Y así, asunto tras asunto, la sensación es que se gobierna más para mantener un relato que para resolver problemas reales.
A estas alturas, quizá Pedro Sánchez debería hacerse una pregunta sencilla, cotidiana, casi doméstica:
¿Qué más tiene que pasar en este país para que yo convoque elecciones?
Porque si el escándalo, la corrupción en el entorno, la descomposición interna de su partido y el hartazgo ciudadano no son suficientes, uno ya no sabe si hablar de resistencia… o de puro apego al sillón.
Pero claro, el presidente vive acompañado y muy bien acompañado por todo un ecosistema de voces que le sostienen el relato.
Periodistas que comen de su mano, periodistas que parecen redactados por Moncloa más que por una redacción; profesionales que, oh sorpresa, siempre encuentran argumentos impecables para defender lo indefendible.
Entre medias, la verdad termina siendo la gran desaparecida, porque la verdad, últimamente, parece que no cotiza.
Y luego están ellas: las activistas de plató. Esas señoras que intervienen en tertulias con discursos tan rebuscados que a veces uno se pregunta si han sido redactados por un generador automático de excusas políticas. Siempre buscando el mismo fin: defender a Pedro Sánchez y su gobierno. Pase lo que pase. Caiga quien caiga. Aunque el país se esté tambaleando.
Ni son francas, ni son sinceras. Ni siquiera consigo mismas.
Eso sí, ponen en duda la honestidad ajena mientras elevan la hipocresía a categoría de arte moderno.
Y hablando de hipocresía… ¿cómo olvidar a la señora Montero?
Hace apenas nada, afirmando sin rubor que metía la mano en el fuego por quien hoy está en prisión preventiva. Un personaje que, con su sueldo público, ha logrado un patrimonio que solo se explica con matemática creativa o milagro económico de dudoso origen. Ya sabemos todos de quién hablamos.
Pero lo más sorprendente no fue su defensa cerrada, sino el espectáculo que vino después. Verla ahora, intentando marcar distancia, opinando con gravedad sobre “estos comportamientos”, Es políticamente vomitivo. No hay otra palabra.
Y cómo no, no podía faltar en esta tragicomedia política el señor Rufián. Siempre presente para defender a su Pedro Sánchez. El listo oficial de la política española, maestro en tirar la piedra y esconder la mano, profesional del “yo no fui, pero tú tampoco”.
Presume de principios, pero ¿dónde están los resultados?
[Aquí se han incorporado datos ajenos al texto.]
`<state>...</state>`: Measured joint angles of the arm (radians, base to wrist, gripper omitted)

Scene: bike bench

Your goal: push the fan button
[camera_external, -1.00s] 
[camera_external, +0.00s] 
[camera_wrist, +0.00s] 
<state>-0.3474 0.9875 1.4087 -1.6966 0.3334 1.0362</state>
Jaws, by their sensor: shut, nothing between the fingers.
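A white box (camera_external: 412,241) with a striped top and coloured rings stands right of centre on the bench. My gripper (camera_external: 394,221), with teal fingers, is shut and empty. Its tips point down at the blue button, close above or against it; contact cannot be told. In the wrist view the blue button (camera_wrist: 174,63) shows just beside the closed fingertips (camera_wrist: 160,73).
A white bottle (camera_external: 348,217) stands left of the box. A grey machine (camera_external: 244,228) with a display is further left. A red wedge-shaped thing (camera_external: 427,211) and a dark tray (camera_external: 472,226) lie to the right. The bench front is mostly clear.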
¿Dónde está su acción para que quien no puede comer pueda hacerlo?
¿Dónde está su trabajo para que quien duerme en la calle encuentre refugio?
¿Dónde está su compromiso con el que pasa frío en las noches de invierno?
Porque más allá del puente aéreo, entre su Barcelona idealizada y su Cataluña imaginada, España parece darle absolutamente igual. Como si fuera un decorado incómodo en el que tiene que actuar de vez en cuando para mantener protagonismo.
Utiliza la política, sí… pero como herramienta para elevar su popularidad, no para mejorar la vida de nadie. Todo postureo, todo discurso, todo épica de plató. Hechos: cero.
Si la confianza pública sigue desgastándose, y si la distancia entre el Gobierno y la calle continúa agrandándose, la respuesta ya no será cuándo debe convocarlas, sino por qué no lo hizo antes.
España no puede seguir atrapada en un proyecto político sostenido por la inercia, la soberbia y la negación de la realidad. Y si el presidente no lo ve, entonces quizá la pregunta es aún más inquietante:
¿Cuánto daño está dispuesto a permitir antes de asumir que este ciclo político está agotado?